Unstructured Discovery uncovers and classifies personal data living in non-conventional data models, for comprehensive governance.

Unstructured Discovery identifies and maps personal data within unstructured data stores. Unstructured data stores are those that don't have a predefined schema or order, such as file systems. This feature operates through a two-step process, whereby we first scan and discover the files in your unstructured data store, and then scan and classify the content of those files.

You can use Unstructured Discovery to discover datapoints within those systems.

To classify this personal data, first you need to connect your data stores; there are three ways to do this:

From Unstructured Discovery, click “Add Data Silo" and select the desired Data Silo.

Navigate to the specific vendor from Infrastructure > Integrations and follow connection instructions. You may be prompted to connect with OAuth or another authorization protocol.

Once connected, click on the Unstructured Discovery tab and turn on the "Datapoint schema discovery" and “Datapoint classification" plugins.

After turning Datapoint Schema Discovery on for a specific data store, you can adjust how often Transcend runs this plugin to scan for datapoints. Navigate to the specific data store from Infrastructure > Integrations, and then change the frequency inputs and start time under Unstructured Discovery.

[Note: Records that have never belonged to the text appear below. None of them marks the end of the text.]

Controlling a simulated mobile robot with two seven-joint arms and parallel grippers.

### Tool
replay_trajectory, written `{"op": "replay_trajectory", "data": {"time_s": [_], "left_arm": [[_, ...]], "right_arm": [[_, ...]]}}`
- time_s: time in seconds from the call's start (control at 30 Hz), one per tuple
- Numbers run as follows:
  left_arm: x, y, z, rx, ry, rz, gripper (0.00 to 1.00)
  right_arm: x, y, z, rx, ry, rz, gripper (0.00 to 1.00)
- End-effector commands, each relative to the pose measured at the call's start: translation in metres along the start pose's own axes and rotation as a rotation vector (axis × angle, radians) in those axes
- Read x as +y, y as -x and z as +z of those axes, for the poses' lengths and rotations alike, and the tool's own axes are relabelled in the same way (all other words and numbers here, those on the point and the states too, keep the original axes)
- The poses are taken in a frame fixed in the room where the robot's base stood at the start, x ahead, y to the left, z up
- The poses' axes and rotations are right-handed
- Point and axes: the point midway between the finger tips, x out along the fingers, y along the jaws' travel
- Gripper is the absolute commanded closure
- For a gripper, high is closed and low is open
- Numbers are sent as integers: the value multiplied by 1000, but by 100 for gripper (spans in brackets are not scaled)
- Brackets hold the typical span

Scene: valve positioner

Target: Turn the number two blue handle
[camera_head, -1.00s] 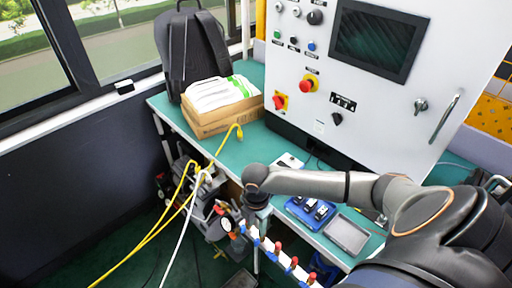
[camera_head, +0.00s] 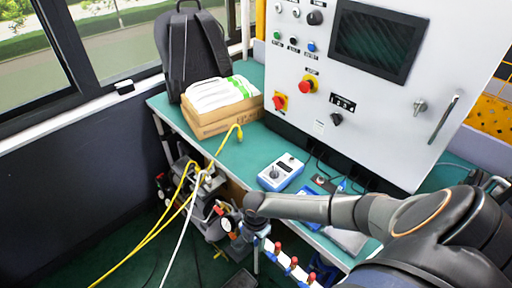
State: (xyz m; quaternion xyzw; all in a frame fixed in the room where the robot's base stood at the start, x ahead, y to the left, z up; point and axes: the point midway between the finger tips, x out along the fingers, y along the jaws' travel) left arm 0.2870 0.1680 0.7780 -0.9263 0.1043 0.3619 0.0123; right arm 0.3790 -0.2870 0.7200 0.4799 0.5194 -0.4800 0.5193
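A slanted row of small valves (camera_head: 287,266) with red and blue parts shows at the bottom centre, beside a round dial gauge (camera_head: 227,224). The blue parts are tiny, so I cannot tell which is the number two blue handle. My right arm reaches in from the right, and its gripper (camera_head: 254,228) hangs downward at the upper left end of the valve row, near the gauge. Its fingers are too small and too hidden to show whether they are open, or whether they touch a handle. My left gripper is out of view.
A green table (camera_head: 222,158) carries a white control cabinet (camera_head: 300,110), a blue-and-white device (camera_head: 282,172) and a cardboard box (camera_head: 222,117). Yellow and white hoses run down by machinery (camera_head: 200,200) at the left. My forearm covers part of the table's front right.

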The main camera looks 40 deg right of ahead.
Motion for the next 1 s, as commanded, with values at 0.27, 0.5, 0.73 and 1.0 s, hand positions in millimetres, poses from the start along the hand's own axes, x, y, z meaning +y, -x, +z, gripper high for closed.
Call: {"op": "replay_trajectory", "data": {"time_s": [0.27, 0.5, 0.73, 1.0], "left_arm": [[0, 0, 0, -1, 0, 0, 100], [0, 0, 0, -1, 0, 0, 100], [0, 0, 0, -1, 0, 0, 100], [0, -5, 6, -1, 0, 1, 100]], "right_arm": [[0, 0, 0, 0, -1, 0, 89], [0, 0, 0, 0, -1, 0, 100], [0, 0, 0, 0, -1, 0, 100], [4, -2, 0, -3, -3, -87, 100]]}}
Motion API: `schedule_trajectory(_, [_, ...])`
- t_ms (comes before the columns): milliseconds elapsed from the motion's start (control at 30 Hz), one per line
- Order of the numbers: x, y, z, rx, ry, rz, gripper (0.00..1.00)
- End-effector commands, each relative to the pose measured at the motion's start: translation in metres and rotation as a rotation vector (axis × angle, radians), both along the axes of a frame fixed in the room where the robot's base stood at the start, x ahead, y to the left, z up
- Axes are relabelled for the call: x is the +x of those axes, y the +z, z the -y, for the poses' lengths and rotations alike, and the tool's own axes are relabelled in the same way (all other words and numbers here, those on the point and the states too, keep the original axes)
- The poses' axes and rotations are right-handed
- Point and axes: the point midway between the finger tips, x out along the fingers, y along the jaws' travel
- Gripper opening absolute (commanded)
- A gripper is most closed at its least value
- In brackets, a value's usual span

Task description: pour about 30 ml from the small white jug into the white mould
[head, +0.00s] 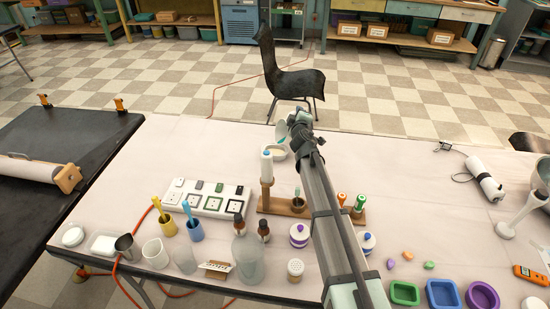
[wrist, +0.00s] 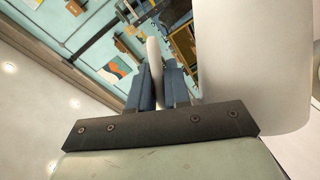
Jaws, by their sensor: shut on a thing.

After turning it on, you can see the status of the scan and the last time it ran. You can also manually trigger a scan by clicking the “Run Now” button.

Note: volumes scanned here are counted towards usage credits. If you are looking for your current scan volume, remaining allocation or want to adjust your plan, check with your Transcend account manager.

From here, you can navigate to the Unstructured Discovery tab to see the files that have been discovered and classified.

In the classification phase, Unstructured Discovery classifies the data inside each file with data categories (the same data categories found in your Data Inventory). The system can identify a wide range of personal data, providing a detailed overview of the personal data within the data store.

  1. What is the potential cost of this scan?

    • We enumerate the entire filesystem you choose to scan. The cost will largely depend on how expensive accessing the filesystem is for you + Sombra hosting costs if you are using self-hosted Sombra.
  2. What file types are supported?

    • PDFs and text-based files like CSVs, TSVs, TXTs, and JSON.
  3. Is is scanning all data?

    • It scans all files, but only up to the first 50MB of any given file.